## Short problem
Write the material out again in full, word for word. Do not include the pictures.

◆ ◆ ◆ ◆ ◆

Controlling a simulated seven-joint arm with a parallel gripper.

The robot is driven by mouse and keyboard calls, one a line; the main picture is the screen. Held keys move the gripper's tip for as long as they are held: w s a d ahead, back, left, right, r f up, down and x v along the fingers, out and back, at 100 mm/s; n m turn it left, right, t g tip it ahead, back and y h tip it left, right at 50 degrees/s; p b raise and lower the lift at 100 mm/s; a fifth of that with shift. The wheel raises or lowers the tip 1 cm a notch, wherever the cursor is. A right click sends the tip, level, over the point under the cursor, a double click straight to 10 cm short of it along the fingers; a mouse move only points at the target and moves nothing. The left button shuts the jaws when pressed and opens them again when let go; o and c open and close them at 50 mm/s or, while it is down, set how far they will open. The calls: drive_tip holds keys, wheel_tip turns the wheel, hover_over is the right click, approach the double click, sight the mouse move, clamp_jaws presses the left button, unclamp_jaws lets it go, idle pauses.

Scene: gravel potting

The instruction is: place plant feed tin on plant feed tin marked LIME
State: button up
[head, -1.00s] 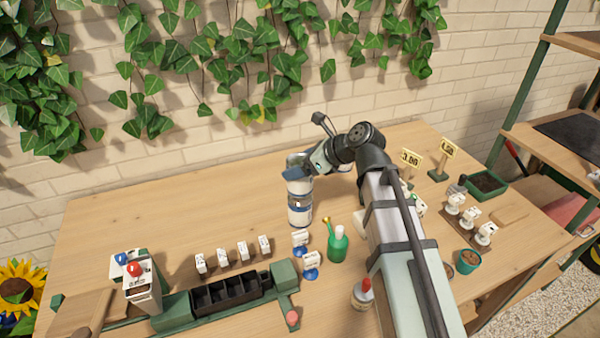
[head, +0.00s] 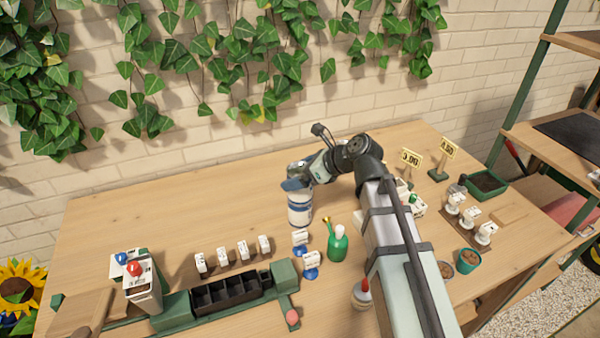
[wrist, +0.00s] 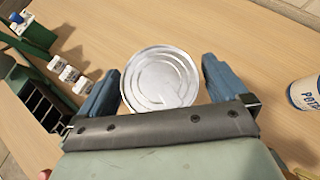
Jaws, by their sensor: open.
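A white tin with blue bands (head: 299,215) stands upright left of my arm in the head view, below my gripper (head: 297,184). Its top is hidden by the gripper, and I cannot tell whether it is one tin or two stacked. In the wrist view a round silver lid (wrist: 160,78) lies between the blue fingers of my gripper (wrist: 160,88). The fingers are open, with a narrow gap visible on each side of the lid. Another tin (wrist: 306,92), with lettering starting "POTA", stands at the right edge of the wrist view. I cannot read a LIME label.
A black compartment tray (head: 232,294) and a row of white markers (head: 232,252) are at front left. The table's back left is clear.

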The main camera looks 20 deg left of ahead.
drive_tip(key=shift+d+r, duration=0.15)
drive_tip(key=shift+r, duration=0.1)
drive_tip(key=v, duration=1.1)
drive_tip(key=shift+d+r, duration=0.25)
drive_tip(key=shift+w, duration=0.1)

◆ ◆ ◆ ◆ ◆

## Exercise response
Controlling a simulated seven-joint arm with a parallel gripper.

The robot is driven by mouse and keyboard calls, one a line; the main picture is the screen. Held keys move the gripper's tip for as long as they are held: w s a d ahead, back, left, right, r f up, down and x v along the fingers, out and back, at 100 mm/s; n m turn it left, right, t g tip it ahead, back and y h tip it left, right at 50 degrees/s; p b raise and lower the lift at 100 mm/s; a fifth of that with shift. The wheel raises or lowers the tip 1 cm a notch, wherever the cursor is. A right click sends the tip, level, over the point under the cursor, a double click straight to 10 cm short of it along the fingers; a mouse move only points at the target and moves nothing. The left button shuts the jaws when pressed and opens them again when let go; o and c open and close them at 50 mm/s or, while it is down, set how far they will open. The calls: drive_tip holds keys, wheel_tip turns the wheel, hover_over is the right click, approach the double click, sight the mouse move, clamp_jaws presses the left button, unclamp_jaws lets it go, idle pauses.

Scene: gravel potting

The instruction is: place plant feed tin on plant feed tin marked LIME
State: button up
[head, -1.00s] 
[head, +0.00s] 
[wrist, +0.00s] 
Jaws, by their sensor: open.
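A white tin with blue bands (head: 299,215) stands upright left of my arm in the head view, below my gripper (head: 297,184). Its top is hidden by the gripper, and I cannot tell whether it is one tin or two stacked. In the wrist view a round silver lid (wrist: 160,78) lies between the blue fingers of my gripper (wrist: 160,88). The fingers are open, with a narrow gap visible on each side of the lid. Another tin (wrist: 306,92), with lettering starting "POTA", stands at the right edge of the wrist view. I cannot read a LIME label.
A black compartment tray (head: 232,294) and a row of white markers (head: 232,252) are at front left. The table's back left is clear.

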The main camera looks 20 deg left of ahead.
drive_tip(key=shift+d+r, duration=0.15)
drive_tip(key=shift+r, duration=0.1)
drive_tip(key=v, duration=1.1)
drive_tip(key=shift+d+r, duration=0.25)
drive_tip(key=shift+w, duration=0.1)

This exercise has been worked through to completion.